Who Decides on Public Expenditures?: A Political Economy Analysis of the Budget Process: The Case of Argentina
Abuelafia, Emmanuel; Berensztein, Sergio; Braun, Miguel; Di Gresia, Luciano
The budget process is increasingly considered key for reform efforts to improve fiscal outcomes. The authors embark on a political economy analysis of the budget process in Argentina, in the spirit of the IDB project "Political Institutions, Policymaking Processes and Policy Outcomes" in order to understand who determines budget outcomes in Argentina. The paper seeks to characterize the institutional framework that regulates the budget preparation, approval, implementation and control. Furthermore, it identifies which actors are involved both formally and informally in the process at each stage, and seeks to understand their incentives and interactions.

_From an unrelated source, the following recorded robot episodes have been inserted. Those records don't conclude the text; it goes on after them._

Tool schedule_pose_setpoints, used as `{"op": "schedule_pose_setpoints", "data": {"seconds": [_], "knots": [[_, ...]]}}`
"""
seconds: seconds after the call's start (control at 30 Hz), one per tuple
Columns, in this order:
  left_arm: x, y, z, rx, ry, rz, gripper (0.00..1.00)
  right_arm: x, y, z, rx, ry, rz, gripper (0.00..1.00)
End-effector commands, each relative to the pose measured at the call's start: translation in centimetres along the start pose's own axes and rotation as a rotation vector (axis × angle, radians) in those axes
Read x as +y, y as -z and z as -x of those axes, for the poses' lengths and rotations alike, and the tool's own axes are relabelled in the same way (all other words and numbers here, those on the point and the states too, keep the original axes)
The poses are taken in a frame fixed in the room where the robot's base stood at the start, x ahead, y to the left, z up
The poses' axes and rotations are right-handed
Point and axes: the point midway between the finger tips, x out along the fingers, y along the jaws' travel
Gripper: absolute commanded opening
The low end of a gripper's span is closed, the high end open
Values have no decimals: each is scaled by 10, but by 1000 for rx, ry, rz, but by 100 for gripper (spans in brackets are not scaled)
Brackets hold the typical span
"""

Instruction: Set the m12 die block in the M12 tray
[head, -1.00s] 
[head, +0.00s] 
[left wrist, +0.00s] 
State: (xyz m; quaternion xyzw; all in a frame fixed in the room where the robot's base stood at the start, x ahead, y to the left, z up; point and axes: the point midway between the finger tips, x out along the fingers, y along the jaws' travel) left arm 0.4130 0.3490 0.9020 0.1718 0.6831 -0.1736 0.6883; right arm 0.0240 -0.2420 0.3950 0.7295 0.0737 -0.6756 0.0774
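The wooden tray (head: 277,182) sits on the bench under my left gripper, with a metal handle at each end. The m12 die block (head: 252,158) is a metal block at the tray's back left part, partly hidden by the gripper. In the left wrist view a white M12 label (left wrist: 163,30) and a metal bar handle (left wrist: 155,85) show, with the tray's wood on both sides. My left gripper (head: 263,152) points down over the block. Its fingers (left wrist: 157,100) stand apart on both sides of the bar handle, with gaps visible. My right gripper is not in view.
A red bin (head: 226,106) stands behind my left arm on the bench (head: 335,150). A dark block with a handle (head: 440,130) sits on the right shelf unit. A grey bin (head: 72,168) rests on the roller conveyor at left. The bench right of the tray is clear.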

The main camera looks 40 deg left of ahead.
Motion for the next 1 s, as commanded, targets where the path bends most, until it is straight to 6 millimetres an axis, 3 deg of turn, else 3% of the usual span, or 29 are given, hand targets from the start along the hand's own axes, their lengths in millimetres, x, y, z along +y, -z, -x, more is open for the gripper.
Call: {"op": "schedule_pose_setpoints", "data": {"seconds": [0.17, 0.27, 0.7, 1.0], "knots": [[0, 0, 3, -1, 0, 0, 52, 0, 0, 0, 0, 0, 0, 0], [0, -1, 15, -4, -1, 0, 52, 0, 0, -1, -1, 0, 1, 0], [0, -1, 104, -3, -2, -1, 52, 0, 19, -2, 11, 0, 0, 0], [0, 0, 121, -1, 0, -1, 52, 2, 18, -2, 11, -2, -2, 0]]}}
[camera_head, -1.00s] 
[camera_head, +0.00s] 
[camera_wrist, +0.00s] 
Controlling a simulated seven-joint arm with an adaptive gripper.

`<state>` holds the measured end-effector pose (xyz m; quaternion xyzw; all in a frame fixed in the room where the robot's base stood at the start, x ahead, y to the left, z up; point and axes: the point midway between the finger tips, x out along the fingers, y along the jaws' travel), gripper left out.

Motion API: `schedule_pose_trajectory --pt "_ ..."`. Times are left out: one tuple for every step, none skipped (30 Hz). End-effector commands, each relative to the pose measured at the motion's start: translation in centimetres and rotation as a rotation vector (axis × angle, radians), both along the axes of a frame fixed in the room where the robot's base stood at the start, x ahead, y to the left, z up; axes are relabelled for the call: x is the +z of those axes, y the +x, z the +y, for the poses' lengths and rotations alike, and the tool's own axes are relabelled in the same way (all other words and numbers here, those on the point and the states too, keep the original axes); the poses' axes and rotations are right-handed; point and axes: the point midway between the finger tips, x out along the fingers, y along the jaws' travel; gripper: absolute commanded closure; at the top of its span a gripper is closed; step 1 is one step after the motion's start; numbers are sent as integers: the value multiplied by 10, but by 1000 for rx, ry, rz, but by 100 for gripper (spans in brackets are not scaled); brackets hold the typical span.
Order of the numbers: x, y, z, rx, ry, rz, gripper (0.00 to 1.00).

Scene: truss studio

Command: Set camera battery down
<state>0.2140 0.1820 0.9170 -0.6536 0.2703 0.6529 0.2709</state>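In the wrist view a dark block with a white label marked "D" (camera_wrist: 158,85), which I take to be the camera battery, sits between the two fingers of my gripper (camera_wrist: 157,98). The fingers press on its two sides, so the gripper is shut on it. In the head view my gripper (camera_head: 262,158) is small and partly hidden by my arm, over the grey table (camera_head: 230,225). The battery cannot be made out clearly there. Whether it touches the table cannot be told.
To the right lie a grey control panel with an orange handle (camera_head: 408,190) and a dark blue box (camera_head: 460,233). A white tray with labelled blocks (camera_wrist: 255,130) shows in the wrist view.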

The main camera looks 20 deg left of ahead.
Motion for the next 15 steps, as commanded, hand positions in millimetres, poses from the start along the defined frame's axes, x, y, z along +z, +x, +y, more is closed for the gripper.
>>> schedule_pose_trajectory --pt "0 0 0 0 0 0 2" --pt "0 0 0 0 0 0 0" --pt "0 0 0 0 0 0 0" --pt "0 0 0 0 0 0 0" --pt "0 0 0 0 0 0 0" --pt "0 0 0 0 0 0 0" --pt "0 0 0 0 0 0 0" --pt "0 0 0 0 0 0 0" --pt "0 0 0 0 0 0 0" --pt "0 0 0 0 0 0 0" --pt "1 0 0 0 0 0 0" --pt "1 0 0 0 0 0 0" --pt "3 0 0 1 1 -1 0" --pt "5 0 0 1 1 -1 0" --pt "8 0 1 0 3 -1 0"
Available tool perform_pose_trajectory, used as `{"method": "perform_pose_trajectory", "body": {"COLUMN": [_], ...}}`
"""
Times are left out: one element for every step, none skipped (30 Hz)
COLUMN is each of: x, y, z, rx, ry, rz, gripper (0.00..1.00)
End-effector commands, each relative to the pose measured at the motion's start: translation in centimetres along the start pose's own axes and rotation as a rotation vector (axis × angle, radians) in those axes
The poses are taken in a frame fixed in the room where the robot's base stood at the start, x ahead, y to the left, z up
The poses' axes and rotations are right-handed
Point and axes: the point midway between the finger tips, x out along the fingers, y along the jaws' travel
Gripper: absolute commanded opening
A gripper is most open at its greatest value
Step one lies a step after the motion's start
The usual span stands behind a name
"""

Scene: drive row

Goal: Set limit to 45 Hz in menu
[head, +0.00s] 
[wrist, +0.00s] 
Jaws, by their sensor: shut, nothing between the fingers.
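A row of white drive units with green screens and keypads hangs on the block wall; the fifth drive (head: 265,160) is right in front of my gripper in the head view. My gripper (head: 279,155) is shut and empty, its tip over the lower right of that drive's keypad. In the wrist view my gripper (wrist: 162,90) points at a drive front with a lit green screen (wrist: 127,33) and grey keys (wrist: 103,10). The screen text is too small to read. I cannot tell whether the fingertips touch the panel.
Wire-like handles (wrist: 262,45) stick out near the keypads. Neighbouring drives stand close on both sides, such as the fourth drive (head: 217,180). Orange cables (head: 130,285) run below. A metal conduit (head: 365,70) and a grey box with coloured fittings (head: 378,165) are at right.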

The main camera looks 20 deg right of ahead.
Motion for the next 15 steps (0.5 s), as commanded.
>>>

The findings include the fact that the President has a de facto role that is much more powerful than what the laws and institutions of the budget process stipulate. However, the rigidity of the budget process, together with other constraints such as macroeconomic shocks, fiscal rules, agreements with International Financial Institutions and the influence of other actors such as governors, legislators and lobbies, have limited the ability of the Executive to substantially modify the budget process. The paper includes the analytical framework, and a discussion of some relevant literature on the Argentine budget process; an outline of the political and economic environment in which the budget process has evolved, and an outline of the formal rules of the budget process. Finally, an analysis of the actual workings of the budget process, and how the workings of the budget process are related to fiscal policy outcomes.